§ TASK REQUIREMENTS
Below is a listing to write out in full, exactly as given, without its pictures.

§ DATA EXCERPT
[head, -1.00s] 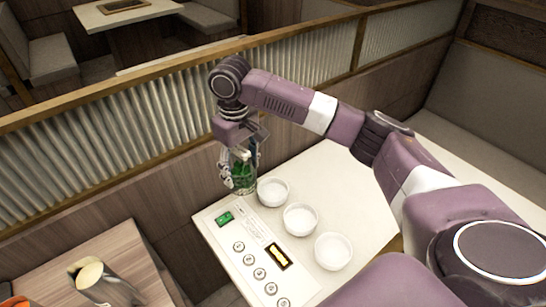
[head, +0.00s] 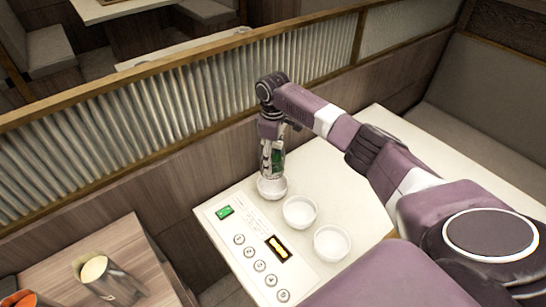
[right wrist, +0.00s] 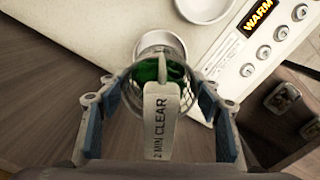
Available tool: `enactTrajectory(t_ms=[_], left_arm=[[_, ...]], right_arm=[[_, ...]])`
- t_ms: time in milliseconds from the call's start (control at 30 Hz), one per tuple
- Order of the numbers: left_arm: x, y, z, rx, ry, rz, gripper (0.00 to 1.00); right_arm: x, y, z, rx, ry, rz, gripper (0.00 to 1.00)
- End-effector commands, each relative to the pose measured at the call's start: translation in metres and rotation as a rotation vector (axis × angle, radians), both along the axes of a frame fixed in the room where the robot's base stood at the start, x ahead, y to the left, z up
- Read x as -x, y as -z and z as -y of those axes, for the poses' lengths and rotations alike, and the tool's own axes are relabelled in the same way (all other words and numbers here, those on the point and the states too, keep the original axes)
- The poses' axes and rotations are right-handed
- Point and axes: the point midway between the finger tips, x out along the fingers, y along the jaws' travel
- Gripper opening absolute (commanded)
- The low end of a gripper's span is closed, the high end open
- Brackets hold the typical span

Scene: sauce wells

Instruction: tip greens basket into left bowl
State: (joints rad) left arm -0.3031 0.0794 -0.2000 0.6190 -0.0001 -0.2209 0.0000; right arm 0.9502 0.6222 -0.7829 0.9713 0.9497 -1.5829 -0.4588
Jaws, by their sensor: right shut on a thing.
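My right gripper (head: 270,150) is shut on the greens basket (head: 278,159), a clear or wire holder with green content. In the right wrist view the basket (right wrist: 150,73) sits between the fingers, with a grey tag reading "2 MIN CLEAR" in front of it. The basket is right above the left bowl (head: 272,192), a small white bowl; its rim also shows in the right wrist view (right wrist: 160,38). I cannot tell how far the basket is tilted, or whether any greens lie in the bowl. My left gripper is out of view.
A middle bowl (head: 299,212) and a right bowl (head: 332,244), both white, stand in a row on the white table (head: 340,190). A panel with numbered knobs and a lit "WARM" display (head: 278,249) lies in front. A wooden partition (head: 180,168) runs behind.

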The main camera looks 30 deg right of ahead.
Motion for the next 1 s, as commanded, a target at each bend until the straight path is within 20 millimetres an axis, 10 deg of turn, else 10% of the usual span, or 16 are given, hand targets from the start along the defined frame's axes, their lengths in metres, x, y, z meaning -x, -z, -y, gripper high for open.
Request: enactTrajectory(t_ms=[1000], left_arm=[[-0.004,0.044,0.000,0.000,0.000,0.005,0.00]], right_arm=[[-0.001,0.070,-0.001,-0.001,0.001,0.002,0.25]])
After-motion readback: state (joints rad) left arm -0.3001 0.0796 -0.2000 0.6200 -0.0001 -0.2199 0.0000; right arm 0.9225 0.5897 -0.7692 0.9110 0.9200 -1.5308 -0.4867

§ CORRECT RESULT
[head, -1.00s] 
[head, +0.00s] 
[right wrist, +0.00s] 
Available tool: `enactTrajectory(t_ms=[_], left_arm=[[_, ...]], right_arm=[[_, ...]])`
- t_ms: time in milliseconds from the call's start (control at 30 Hz), one per tuple
- Order of the numbers: left_arm: x, y, z, rx, ry, rz, gripper (0.00 to 1.00); right_arm: x, y, z, rx, ry, rz, gripper (0.00 to 1.00)
- End-effector commands, each relative to the pose measured at the call's start: translation in metres and rotation as a rotation vector (axis × angle, radians), both along the axes of a frame fixed in the room where the robot's base stood at the start, x ahead, y to the left, z up
- Read x as -x, y as -z and z as -y of those axes, for the poses' lengths and rotations alike, and the tool's own axes are relabelled in the same way (all other words and numbers here, those on the point and the states too, keep the original axes)
- The poses' axes and rotations are right-handed
- Point and axes: the point midway between the finger tips, x out along the fingers, y along the jaws' travel
- Gripper opening absolute (commanded)
- The low end of a gripper's span is closed, the high end open
- Brackets hold the typical span

Scene: sauce wells

Instruction: tip greens basket into left bowl
State: (joints rad) left arm -0.3031 0.0794 -0.2000 0.6190 -0.0001 -0.2209 0.0000; right arm 0.9502 0.6222 -0.7829 0.9713 0.9497 -1.5829 -0.4588
Jaws, by their sensor: right shut on a thing.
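My right gripper (head: 270,150) is shut on the greens basket (head: 278,159), a clear or wire holder with green content. In the right wrist view the basket (right wrist: 150,73) sits between the fingers, with a grey tag reading "2 MIN CLEAR" in front of it. The basket is right above the left bowl (head: 272,192), a small white bowl; its rim also shows in the right wrist view (right wrist: 160,38). I cannot tell how far the basket is tilted, or whether any greens lie in the bowl. My left gripper is out of view.
A middle bowl (head: 299,212) and a right bowl (head: 332,244), both white, stand in a row on the white table (head: 340,190). A panel with numbered knobs and a lit "WARM" display (head: 278,249) lies in front. A wooden partition (head: 180,168) runs behind.

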The main camera looks 30 deg right of ahead.
Motion for the next 1 s, as commanded, a target at each bend until the straight path is within 20 millimetres an axis, 10 deg of turn, else 10% of the usual span, or 16 are given, hand targets from the start along the defined frame's axes, their lengths in metres, x, y, z meaning -x, -z, -y, gripper high for open.
Request: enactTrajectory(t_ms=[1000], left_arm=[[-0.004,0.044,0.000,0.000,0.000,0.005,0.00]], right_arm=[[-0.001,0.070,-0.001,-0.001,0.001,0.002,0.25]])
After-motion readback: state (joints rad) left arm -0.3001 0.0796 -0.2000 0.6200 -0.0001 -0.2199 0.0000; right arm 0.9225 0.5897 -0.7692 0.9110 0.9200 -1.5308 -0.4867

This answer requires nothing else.